Kwoi Gin
Toronto 43° 39' 12.53" N, 79° 23' 2.16" W Arts Film Person
About[edit]
"Toronto filmmaker Kwoi Gin's father, Suey Kee Gin, arrived in Canada in the early 1950s as a the "paper son" of his own grandfather, who had followed an uncle here to work on the Canadian Pacific Railway. He used false identity documents purchased by his mother in Hong Kong to enter Canada, a common deception used by families to overcome the discrimination of the Chinese Exclusion Act.
"My grandmother was worried that my father might get caught coming through immigration because she thought he might have been too young and they would turn him back," says Kwoi, who was born in Hong Kong. "She wanted to have that insurance that he would make it through."

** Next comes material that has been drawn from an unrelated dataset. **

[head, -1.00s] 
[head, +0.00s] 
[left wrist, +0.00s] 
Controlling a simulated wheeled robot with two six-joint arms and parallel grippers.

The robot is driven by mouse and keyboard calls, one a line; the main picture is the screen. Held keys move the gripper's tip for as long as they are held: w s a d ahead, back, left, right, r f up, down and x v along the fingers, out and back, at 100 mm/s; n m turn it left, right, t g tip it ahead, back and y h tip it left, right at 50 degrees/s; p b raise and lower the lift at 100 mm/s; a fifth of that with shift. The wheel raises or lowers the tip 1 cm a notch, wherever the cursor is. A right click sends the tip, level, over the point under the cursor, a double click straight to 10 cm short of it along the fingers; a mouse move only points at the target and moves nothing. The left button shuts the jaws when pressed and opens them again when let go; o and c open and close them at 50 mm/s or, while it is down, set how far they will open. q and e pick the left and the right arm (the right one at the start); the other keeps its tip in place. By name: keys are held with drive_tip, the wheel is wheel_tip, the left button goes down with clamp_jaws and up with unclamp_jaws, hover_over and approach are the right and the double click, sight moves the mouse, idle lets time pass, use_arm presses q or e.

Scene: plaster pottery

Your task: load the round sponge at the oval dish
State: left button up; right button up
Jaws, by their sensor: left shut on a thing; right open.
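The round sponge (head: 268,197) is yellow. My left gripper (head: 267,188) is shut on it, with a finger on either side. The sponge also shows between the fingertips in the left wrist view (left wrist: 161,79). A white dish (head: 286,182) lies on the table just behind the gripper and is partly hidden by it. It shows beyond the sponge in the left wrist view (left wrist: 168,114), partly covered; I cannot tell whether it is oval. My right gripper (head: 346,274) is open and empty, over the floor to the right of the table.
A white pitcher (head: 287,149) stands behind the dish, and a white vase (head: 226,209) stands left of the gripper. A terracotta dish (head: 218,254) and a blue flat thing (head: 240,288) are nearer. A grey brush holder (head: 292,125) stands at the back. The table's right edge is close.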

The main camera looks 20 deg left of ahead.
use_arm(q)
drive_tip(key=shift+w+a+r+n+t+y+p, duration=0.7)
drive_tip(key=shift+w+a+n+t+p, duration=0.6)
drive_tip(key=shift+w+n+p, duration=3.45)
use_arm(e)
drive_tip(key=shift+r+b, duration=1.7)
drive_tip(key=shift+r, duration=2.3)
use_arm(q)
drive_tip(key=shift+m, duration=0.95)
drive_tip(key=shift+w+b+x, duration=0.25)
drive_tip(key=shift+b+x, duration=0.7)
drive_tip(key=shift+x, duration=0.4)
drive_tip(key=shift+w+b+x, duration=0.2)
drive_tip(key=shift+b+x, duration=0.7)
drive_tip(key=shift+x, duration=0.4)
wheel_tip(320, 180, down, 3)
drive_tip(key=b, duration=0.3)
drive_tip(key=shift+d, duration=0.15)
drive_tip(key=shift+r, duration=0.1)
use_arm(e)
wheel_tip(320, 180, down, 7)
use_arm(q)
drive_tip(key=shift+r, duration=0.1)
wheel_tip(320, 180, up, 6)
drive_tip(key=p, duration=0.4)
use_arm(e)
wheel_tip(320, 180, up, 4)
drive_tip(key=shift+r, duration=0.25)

Canada had repealed the Exclusion Act in 1947, but many Chinese Canadian families still lived in legal limbo and found it difficult to reunite. Ironically, Kwoi's father once had legitimate papers, but they were sold to another family to allow a son to come to Canada under his name. In 1965, Kwoi and his mother were finally able to move from Hong Kong to Toronto, and he met his father for the first time. Then, as a 9-year-old boy, he found Canada to be frightening and alienating.
Kwoi says he's searched most of his life for a place to call home, traveling back to Hong Kong in the 1990s to explore his South China Sea roots. "I didn't want to come back, because I didn't really like it here in Canada. I couldn't fit in," he says. "Then when I went back there, I was very disillusioned and I realized I could never go home again. What I left was no longer there, and I didn't fit in there probably just as much as I didn't fit in here."
Kwoi also has searched for his family's Canadian roots in Quesnel Forks, B.C., a ghost town where his great-grandfather, Dip Gin, lived for a time after the completion of the CPR. "I remember stories, fragments, from my great-grandfather about going there after the railroad. So I wanted to see if I could find any of that history."[1]